In IBM’s assessment of the vendors included in the report, noticeably absent from the leaders category in this year’s report are popular access management vendors. Some of these vendors lacked key authentication options, such as FIDO2 or biometrics, lagged in consent management workflows or required separate, on-premises components to accomplish key use cases. Regardless, these single sign-on specialists have not evolved enough in the CIAM space to be considered leaders.
IBM is the only vendor considered a leader in the 2019 Gartner Magic Quadrant for Access Management and in this year’s Forrester Wave for CIAM. IBM was also a Leader in this year’s The Forrester Wave™: Risk-Based Authentication, Q2 2020. Leading strategy and rollout across access management, CIAM and risk-based authentication, IBM has a special market position to guide every customer through zero trust initiatives, both inside and outside the enterprise.

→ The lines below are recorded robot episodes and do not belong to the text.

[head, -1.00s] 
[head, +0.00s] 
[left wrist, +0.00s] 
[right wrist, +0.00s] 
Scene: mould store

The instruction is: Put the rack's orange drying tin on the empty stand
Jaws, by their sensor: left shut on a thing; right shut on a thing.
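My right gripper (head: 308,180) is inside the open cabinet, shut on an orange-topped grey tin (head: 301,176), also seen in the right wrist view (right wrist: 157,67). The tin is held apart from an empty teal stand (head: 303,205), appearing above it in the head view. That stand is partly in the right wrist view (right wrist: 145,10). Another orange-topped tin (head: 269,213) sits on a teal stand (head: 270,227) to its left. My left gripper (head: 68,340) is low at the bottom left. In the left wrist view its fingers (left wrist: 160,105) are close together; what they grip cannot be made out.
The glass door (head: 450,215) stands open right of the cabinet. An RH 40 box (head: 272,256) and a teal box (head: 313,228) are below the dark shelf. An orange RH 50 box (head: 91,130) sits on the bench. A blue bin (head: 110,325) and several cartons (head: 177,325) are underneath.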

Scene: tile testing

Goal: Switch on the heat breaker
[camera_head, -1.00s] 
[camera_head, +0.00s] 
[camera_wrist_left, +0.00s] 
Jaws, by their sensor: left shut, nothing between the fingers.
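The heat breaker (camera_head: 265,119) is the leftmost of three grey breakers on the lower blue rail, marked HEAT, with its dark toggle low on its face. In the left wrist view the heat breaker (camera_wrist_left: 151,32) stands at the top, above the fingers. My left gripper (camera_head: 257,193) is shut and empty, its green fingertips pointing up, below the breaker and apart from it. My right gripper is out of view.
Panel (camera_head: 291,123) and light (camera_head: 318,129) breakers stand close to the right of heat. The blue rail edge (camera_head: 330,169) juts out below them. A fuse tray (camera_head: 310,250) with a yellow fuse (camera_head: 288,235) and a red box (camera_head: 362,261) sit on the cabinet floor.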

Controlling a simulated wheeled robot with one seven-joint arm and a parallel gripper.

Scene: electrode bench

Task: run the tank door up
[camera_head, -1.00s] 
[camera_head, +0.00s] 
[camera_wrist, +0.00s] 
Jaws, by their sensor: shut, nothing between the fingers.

Bringing IAM and CIAM Together
When a vendor like IBM offers a single identity solution to serve both internal and external populations, organizations and end users end up winning. The IAM-leaning development brings with it a swath of protections, including the integration of fraud detection capabilities and risk-based authentication. Meanwhile, the CIAM-leaning use cases inspire broad authentication options and developer-centric workflows. In the end, users benefit from both, too. In addition, organizations can experience licensing efficiencies when consolidating to a single platform for internal and external users, while only being charged for actual usage. As user numbers, service usage and product use cases vary over time, their identity tool belt will stand ready.
The next time you hear the term Zero Trust, we hope you will consider extending the paradigm beyond your organization’s walls to your external users as well. You can trust IBM to design purposefully built CIAM programs with secure yet engaging online experiences for your customers — they may just thank you with their attention, their business and their loyalty.